Deutschland werfe sein industrielles Gewicht in die Waagschale, um Europa zu einem Schwerpunkt der weltweiten Batterieproduktion zu entwickeln, sagte Wirtschaftsminister Robert Habeck (Grüne). «Noch vor einigen Jahren kamen eigentlich nahezu alle Batterien aus dem asiatischen Raum. Das ändert sich jetzt mit großer Geschwindigkeit.»

Ganz in trockenen Tüchern ist das voraussichtlich bis zu 4,5 Milliarden Euro teure Projekt in der Nähe von Heide in Dithmarschen allerdings noch nicht. Bislang gibt es nur eine Absichtserklärung mit der Landesregierung in Kiel, die Northvolt bis Ende 2022 Zeit für eine endgültige Entscheidung gibt.

«Auf dem Weg dorthin sind noch letzte Fragen zu klären, bei denen Land und Bund tatkräftig unterstützen werden», heißt es in Berlin. Zu den noch offenen Fragen zählt nach den Worten von Northvolt-Chef Peter Carlsson beispielsweise die Forderung nach einer besseren Bahnanbindung des Standorts und besseren Verkehrsverbindungen zur rund 100 Kilometer entfernten Metropole Hamburg. Dort hat Northvolt laut Carlsson mit Blick auf den Start in Heide bereits ein kleines Team installiert. Außerdem arbeite Northvolt noch an der Klärung langfristiger Energielieferungen, die eine wettbewerbsfähige Produktion zu langfristig stabilen Energiepreisen ermöglichten.

Für den Standort in der Nähe von Heide in Dithmarschen spricht vor allem der weit gediehene Ausbau der Windenergie dort, den Northvolt ausdrücklich als eines der wichtigsten Argumente genannt hat. Denn erklärtes Ziel der Schweden ist es, Batterien für E-Autos mit «dem geringsten ökologischen Fußabdruck in Kontinentaleuropa» herzustellen.
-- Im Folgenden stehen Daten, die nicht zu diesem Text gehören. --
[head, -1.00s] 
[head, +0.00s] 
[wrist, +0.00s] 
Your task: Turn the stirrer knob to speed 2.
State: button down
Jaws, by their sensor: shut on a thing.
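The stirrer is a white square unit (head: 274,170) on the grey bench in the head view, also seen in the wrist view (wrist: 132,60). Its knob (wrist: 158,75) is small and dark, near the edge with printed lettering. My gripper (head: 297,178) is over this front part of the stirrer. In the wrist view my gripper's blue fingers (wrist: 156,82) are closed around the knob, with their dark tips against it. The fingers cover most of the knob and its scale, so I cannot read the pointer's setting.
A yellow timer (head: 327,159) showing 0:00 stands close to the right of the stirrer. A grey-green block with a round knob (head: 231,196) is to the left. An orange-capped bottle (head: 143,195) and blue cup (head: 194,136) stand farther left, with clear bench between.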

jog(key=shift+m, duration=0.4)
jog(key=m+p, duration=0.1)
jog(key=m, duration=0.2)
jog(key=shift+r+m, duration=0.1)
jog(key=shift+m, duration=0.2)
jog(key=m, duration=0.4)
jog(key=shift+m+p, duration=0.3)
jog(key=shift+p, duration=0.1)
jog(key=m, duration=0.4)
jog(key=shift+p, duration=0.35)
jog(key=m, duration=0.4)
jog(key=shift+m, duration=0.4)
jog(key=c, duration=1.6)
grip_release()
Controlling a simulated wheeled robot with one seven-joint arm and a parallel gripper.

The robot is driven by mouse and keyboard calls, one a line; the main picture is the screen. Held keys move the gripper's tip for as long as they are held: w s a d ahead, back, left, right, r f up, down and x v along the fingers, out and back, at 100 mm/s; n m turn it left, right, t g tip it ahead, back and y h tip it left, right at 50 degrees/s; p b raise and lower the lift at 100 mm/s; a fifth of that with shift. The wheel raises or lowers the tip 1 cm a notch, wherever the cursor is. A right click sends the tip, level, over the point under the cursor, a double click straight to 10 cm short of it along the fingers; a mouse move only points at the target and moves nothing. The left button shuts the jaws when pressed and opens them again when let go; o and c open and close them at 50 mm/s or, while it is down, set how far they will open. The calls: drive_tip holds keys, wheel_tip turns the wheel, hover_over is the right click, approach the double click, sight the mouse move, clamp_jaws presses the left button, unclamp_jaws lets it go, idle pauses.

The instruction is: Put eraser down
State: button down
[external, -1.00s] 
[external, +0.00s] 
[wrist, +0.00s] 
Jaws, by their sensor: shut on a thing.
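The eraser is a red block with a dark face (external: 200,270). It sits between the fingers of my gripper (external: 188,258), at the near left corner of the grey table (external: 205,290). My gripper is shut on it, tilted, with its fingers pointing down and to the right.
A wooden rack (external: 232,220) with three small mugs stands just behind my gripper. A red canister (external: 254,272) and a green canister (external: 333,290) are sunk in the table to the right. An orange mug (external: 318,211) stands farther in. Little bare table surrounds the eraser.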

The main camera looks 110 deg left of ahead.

Ministerpräsident Daniel Günther (CDU) sagte, es zahle sich nun aus, dass das Land in den vergangenen Jahren auf den Ausbau der Windkraft gesetzt habe. «Wenn man die grünste Autobatterie der Welt bauen möchte, wo geht das besser als in Schleswig-Holstein mit unserem Strom aus Erneuerbaren Energien.»

Habeck betonte, dass Erneuerbare Energien ein «echter Standortfaktor» seien und Unternehmen ihre Ansiedlungsentscheidungen danach träfen, ob genügend Erneuerbare Energien verfügbar seien. «Und Heide ist prädestiniert dafür - die Westküste Schleswig-Holsteins aber auch die Anbindung an die großen Offshore-Windparks machen diese Region zu einer Powerbank der Erneuerbaren Energien», betonte der Vizekanzler, der vor dem Wechsel in die Berliner Politik Umweltminister seines Heimatlandes Schleswig-Holstein war.

Über grüne Energien als Standortvorteil spricht Habeck gerne. Sein Credo: Der Wechsel zu klimafreundlicheren Formen der Energieerzeugung helfe nicht nur im Kampf gegen die Erderwärmung, sondern sei auch eine Frage der wirtschaftlichen Vernunft.

Habecks Vision vom klimafreundlichen Umbau nennt er selbst «sozial-ökologische Marktwirtschaft». Planungsverfahren sollen beschleunigt und verschlankt werden, um den Ausbau der Erneuerbaren auch gegen Widerstände voranzutreiben, Stromnetze ausgebaut werden und Windparks durch finanzielle Beteiligung von Bürgern attraktiver werden. Das Beispiel Heide zeigt, dass in der Energiewende auch einst strukturschwache Regionen profitieren können. Für Schleswig-Holstein ist es eine der größten Industrieansiedlungen überhaupt. Zumal die Northvolt-Fabrik weitere Ansiedlungen beispielsweise von Zulieferern nach sich ziehen dürfte, so die Hoffnung der Landesregierung in Kiel.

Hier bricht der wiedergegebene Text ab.